Ordinanza di Cassazione Civile Sez. 5 Num. 32389 Anno 2024
Civile Ord. Sez. 5 Num. 32389 Anno 2024
Presidente: COGNOME
Relatore: COGNOME NOME
Data pubblicazione: 13/12/2024
Oggetto: accertamento induttivo
ORDINANZA
sul ricorso iscritto al n. 88/2023 R.G. proposto da:
AGENZIA DELLE ENTRATE in persona del Direttore pro tempore e rappresentata e difesa dall’ Avvocatura Generale dello Stato con domicilio in Roma, INDIRIZZO (PEC: EMAIL
-ricorrente –
contro
FALLIMENTO RAGIONE_SOCIALE in persona del curatore pro tempore – intimata – avverso la sentenza della Commissione Tributaria Regionale della Puglia, sez. staccata di Taranto, n. 1479/28/2022 depositata in data 25/05/2022, non notificata;
Udita la relazione della causa svolta nell’adunanza camerale del 22/10/2024 dal Consigliere NOME COGNOME
Rilevato che:
la società RAGIONE_SOCIALE in liquidazione, fallita, impugnava l’avviso di accertamento notificatole con il quale erano rideterminati i redditi e le imposte dovute per il periodo d’imposta 2013 ai fini IRES, IRAP e IVA a seguito di mancata presentazione della prescritta dichiarazione;
la CTP accoglieva parzialmente il ricorso; appellava la contribuente;
con la pronuncia qui impugnata, la CTR ha riformato la sentenza di primo grado con riferimento alla ricostruzione induttiva del reddito operata dall’Ufficio, avendo riguardo alla percentuale di ricarico; il giudice dell’appello ha ritenuto inapplicabile la percentuale di ricarico indicata dalla società contribuente alla vendita delle giacenze di magazzino (pari al 20%) che ha invece ritenuto correttamente applicabile al c.d. ‘venduto’;
ricorre a questa Corte l’Agenzia delle Entrate con atto affidato a quattro motivi;
la società contribuente è rimasta qui intimata;
Considerato che:
il primo motivo di ricorso censura la pronuncia impugnata per violazione degli artt. 132 c.p.c. 36 del d.

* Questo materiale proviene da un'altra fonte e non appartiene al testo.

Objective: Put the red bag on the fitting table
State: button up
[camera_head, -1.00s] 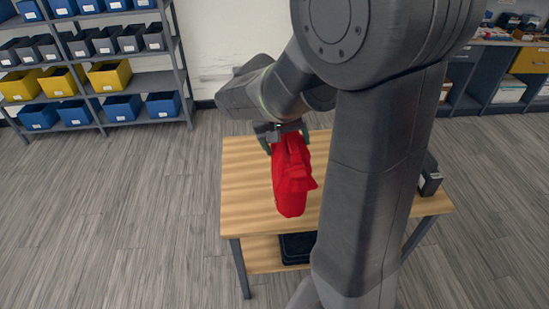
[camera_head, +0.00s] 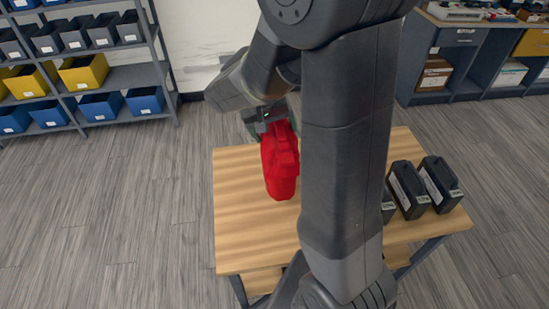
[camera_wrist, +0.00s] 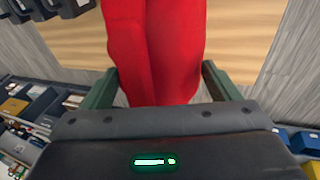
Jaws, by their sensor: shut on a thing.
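The red bag (camera_head: 279,165) hangs from my gripper (camera_head: 268,118) and appears over the left part of the wooden table (camera_head: 238,225) in the head view. I cannot tell whether its lower end touches the table top. In the wrist view the red bag (camera_wrist: 155,50) fills the space between the two green fingers of my gripper (camera_wrist: 157,88), which is shut on it. The table top (camera_wrist: 235,30) shows behind the bag. My arm hides the middle of the table in the head view.
Several black boxy units (camera_head: 440,184) stand on the table's right side. The table's front left is bare. A shelf rack with blue and yellow bins (camera_head: 83,72) stands at the back left. A dark workbench (camera_head: 455,60) stands at the back right. The grey floor (camera_head: 110,215) at left is clear.

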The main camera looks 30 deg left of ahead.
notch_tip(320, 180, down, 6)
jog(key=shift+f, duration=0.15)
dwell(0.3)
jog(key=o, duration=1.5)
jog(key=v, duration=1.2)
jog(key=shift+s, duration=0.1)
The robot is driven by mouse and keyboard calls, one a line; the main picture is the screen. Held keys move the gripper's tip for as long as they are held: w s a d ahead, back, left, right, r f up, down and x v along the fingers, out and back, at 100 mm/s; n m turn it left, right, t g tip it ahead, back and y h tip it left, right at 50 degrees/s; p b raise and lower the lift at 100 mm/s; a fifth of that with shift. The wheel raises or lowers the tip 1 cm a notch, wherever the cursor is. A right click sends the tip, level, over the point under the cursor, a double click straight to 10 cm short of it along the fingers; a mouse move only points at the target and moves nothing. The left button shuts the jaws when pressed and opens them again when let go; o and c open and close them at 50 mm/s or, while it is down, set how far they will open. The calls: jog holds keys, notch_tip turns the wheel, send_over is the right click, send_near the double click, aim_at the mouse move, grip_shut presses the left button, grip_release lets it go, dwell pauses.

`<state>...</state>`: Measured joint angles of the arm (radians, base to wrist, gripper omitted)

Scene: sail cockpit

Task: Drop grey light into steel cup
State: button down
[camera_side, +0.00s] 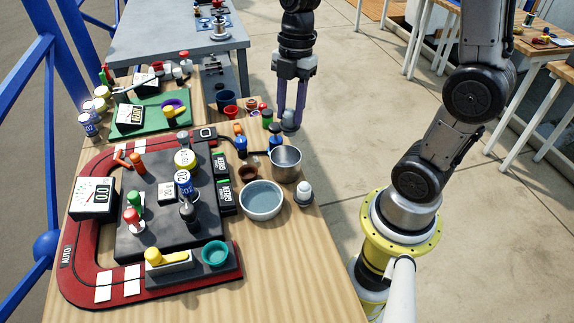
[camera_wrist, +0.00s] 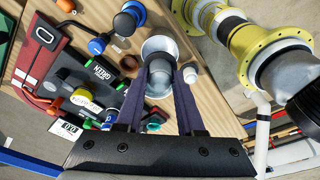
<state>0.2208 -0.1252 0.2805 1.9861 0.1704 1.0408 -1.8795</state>
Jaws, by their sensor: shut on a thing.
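My gripper (camera_side: 289,112) points straight down with its two purple fingers shut on the grey light (camera_side: 289,123), a small rounded grey piece. The light hangs at the fingertips, above and apart from the steel cup in the side view. The steel cup (camera_side: 286,164) is a shiny round open cup standing upright near the table's right edge. In the wrist view my purple fingers (camera_wrist: 160,68) close in at a pale grey round shape, where I cannot clearly separate the light from the cup. The inside of the cup looks empty in the side view.
A wide grey bowl (camera_side: 262,201) stands just in front of the cup, with a white light (camera_side: 304,194) beside it. A small brown cup (camera_side: 248,173) and blue-based levers (camera_side: 276,142) sit close by. The dark panel (camera_side: 140,246) with several controls fills the left.

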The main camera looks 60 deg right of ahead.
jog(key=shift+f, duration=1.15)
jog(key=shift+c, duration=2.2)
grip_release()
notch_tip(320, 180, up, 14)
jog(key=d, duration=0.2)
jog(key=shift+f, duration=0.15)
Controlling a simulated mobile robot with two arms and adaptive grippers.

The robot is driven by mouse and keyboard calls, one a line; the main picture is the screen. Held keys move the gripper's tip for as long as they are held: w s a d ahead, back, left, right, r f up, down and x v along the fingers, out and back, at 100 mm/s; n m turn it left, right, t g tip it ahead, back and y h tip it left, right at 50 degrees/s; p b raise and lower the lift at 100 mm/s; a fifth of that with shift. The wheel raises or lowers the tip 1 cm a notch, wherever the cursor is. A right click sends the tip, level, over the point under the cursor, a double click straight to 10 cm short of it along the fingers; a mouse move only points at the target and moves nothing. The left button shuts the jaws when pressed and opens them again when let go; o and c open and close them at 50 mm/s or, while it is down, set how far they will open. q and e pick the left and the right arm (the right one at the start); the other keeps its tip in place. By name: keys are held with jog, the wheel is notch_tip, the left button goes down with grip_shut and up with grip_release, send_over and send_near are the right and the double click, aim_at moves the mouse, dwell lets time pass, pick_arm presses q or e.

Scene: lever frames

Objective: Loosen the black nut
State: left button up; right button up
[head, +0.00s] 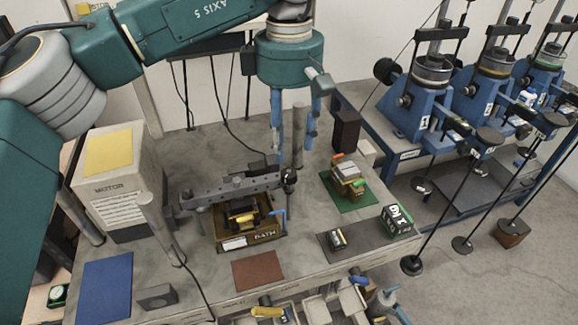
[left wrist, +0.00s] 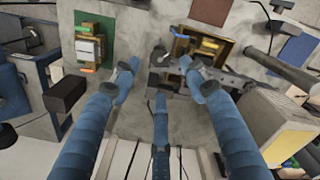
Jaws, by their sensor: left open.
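A dark round piece that looks like the black nut (head: 289,176) sits at the right end of the grey perforated lever bar (head: 215,190), over the bath box (head: 250,239). My left gripper (head: 293,156) points down just above that bar end. It is open, its blue fingers spread and nothing held between them. In the left wrist view the fingers (left wrist: 159,74) surround the area of the bar end without visibly closing on it. The nut's exact outline is too small and partly hidden to tell there. My right gripper is not in view.
A motor box (head: 115,185) stands at the left. A green mat (head: 352,197) with a stacked block lies right of the bar. A metal post (head: 299,135) rises close behind the gripper. Blue lever machines (head: 430,105) stand at the right. A blue mat (head: 105,285) lies front left.

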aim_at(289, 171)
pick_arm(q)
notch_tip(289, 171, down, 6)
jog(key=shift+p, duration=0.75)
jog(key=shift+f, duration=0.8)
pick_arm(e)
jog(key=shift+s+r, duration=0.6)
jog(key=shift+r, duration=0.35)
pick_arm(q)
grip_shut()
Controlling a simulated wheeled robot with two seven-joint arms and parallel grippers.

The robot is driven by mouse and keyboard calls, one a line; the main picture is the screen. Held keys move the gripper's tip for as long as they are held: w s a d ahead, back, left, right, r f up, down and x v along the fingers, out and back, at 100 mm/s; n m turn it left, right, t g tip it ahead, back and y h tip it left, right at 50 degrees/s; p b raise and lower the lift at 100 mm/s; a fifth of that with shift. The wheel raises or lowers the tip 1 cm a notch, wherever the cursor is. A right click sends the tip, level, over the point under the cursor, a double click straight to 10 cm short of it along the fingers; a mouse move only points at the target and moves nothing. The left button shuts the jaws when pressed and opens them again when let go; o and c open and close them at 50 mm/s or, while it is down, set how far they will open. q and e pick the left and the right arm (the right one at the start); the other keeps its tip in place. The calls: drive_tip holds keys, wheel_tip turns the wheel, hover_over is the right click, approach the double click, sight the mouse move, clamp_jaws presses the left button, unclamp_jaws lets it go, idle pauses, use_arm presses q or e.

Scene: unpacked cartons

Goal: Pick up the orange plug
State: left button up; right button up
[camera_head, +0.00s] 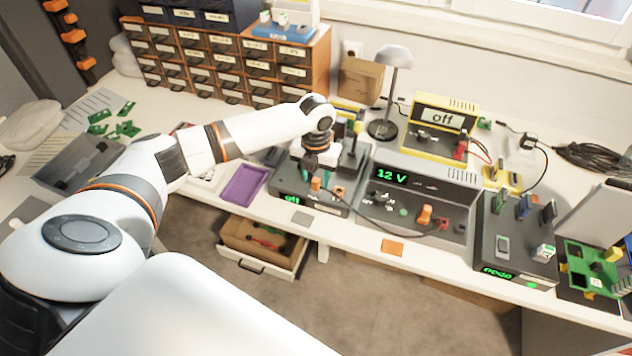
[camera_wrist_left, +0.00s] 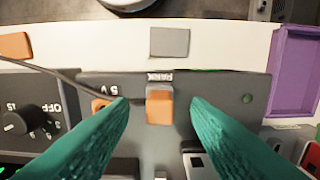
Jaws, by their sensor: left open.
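An orange plug (camera_head: 316,184) stands at the front of a dark grey box (camera_head: 290,190) with a green "off" display, below my left gripper (camera_head: 319,166). In the left wrist view the plug (camera_wrist_left: 160,104) stands beside the word "PARK", between the two teal fingers of my left gripper (camera_wrist_left: 160,108). The fingers are spread, with a visible gap on each side of the plug. A second orange piece (camera_head: 340,192) is beside it, near the "5 V" mark; in the wrist view a finger partly covers it (camera_wrist_left: 101,104). My right gripper is not in view.
A purple tray (camera_head: 244,184) lies to the left. The 12 V supply (camera_head: 415,200), with a dark cable, stands to the right. A grey card (camera_head: 302,217) and an orange card (camera_head: 392,247) lie near the table's front edge. A lamp (camera_head: 385,100) stands behind.

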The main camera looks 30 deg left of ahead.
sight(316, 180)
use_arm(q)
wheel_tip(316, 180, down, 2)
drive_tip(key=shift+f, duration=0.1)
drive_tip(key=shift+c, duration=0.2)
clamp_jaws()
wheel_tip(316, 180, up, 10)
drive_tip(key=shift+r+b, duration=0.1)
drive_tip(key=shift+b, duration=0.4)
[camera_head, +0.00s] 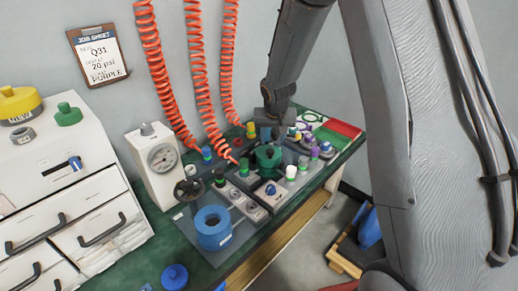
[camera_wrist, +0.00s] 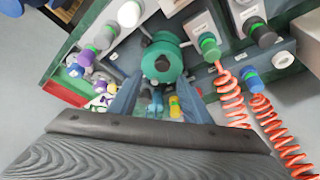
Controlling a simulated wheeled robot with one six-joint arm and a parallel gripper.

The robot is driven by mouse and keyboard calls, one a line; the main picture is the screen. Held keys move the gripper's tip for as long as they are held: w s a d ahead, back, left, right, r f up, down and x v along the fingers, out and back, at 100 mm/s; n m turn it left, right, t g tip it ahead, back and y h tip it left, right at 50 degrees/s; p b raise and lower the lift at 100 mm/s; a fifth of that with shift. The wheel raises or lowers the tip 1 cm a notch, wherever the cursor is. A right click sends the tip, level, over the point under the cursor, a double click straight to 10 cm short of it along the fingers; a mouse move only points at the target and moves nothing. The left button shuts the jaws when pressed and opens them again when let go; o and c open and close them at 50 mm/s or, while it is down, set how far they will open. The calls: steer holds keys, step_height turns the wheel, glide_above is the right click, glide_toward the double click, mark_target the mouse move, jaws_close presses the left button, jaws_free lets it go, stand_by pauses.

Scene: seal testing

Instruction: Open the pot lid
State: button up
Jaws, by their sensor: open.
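A dark green round pot with a knobbed lid (camera_head: 268,155) stands among the fittings on the bench. It shows in the wrist view as a green disc with a raised centre knob (camera_wrist: 163,63). My gripper (camera_head: 271,133) is just above and behind it in the head view. In the wrist view my gripper's two fingers (camera_wrist: 158,90) are spread apart, pointing towards the green pot, with nothing held between them. I cannot tell whether they touch it. A blue round pot with an open centre (camera_head: 211,232) stands at the bench front, and a blue knobbed lid (camera_head: 174,277) lies nearer.
Several small coloured fittings crowd around the green pot. A pressure gauge (camera_head: 162,158) stands left of it. Coiled orange hoses (camera_head: 200,75) hang behind. A white drawer cabinet (camera_head: 60,190) is at left, with a yellow pot (camera_head: 18,104) on top. A red tray (camera_head: 343,129) lies at the far end.

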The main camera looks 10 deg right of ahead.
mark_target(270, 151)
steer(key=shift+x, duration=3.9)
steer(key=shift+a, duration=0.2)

Lgs. n. 546 del 1992, in relazione all’art. 360, primo comma, n. 4 c.p.c.; secondo parte ricorrente la CTR ha espresso motivazione contraddittoria e apparente;
il motivo è infondato;
-la motivazione del provvedimento impugnato con ricorso per cassazione è apparente quando, ancorché graficamente esistente ed eventualmente sovrabbondante nella descrizione astratta delle norme che regolano la fattispecie dedotta in giudizio, non consente alcun controllo sull’esattezza e la logicità del ragionamento decisorio, così da non attingere la soglia del “minimo costituzionale” richiesto dall’art. 111, sesto comma, Cost. (Cass.,30 giugno 2020, n. 13248; cfr. anche Cass.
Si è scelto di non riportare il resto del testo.